*REQUIREMENTS*. Write out only the lines from the line containing "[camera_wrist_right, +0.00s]" to the end of the listing below, both included, exactly as they stand. Drop the pictures.

*DATASET CONTENT*.
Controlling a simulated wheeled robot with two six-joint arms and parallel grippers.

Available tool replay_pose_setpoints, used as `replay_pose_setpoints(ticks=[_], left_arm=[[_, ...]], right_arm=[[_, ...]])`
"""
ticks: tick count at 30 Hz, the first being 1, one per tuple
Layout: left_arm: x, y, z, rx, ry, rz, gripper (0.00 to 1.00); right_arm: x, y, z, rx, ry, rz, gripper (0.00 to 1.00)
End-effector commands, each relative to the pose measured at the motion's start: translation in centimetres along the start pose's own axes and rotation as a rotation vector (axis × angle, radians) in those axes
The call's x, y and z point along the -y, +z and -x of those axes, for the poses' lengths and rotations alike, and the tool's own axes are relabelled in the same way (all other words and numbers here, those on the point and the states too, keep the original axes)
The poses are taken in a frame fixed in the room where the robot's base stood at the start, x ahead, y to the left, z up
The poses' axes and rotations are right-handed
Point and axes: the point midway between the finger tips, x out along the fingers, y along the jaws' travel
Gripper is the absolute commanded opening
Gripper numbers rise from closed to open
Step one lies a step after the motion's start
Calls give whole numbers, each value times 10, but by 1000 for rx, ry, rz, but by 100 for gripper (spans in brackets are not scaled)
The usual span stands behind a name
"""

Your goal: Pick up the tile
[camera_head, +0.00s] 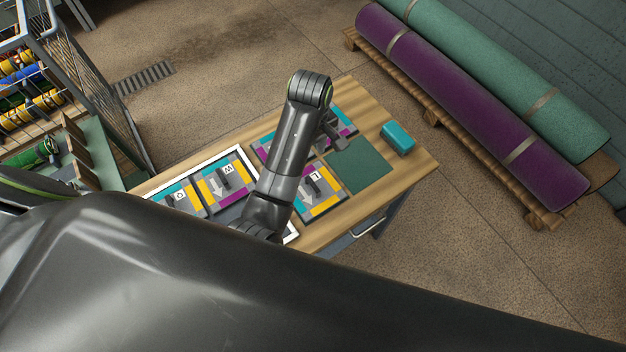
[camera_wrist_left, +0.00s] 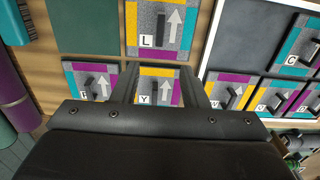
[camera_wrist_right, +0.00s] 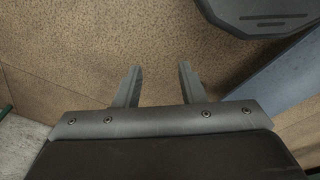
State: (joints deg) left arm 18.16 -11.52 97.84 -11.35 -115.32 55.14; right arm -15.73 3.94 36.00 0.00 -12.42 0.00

*ANSWER TO THIS PROBLEM*.
[camera_wrist_right, +0.00s] 
State: (joints deg) left arm 18.16 -11.52 97.84 -11.35 -115.32 55.14; right arm -15.73 3.94 36.00 0.00 -12.42 0.00

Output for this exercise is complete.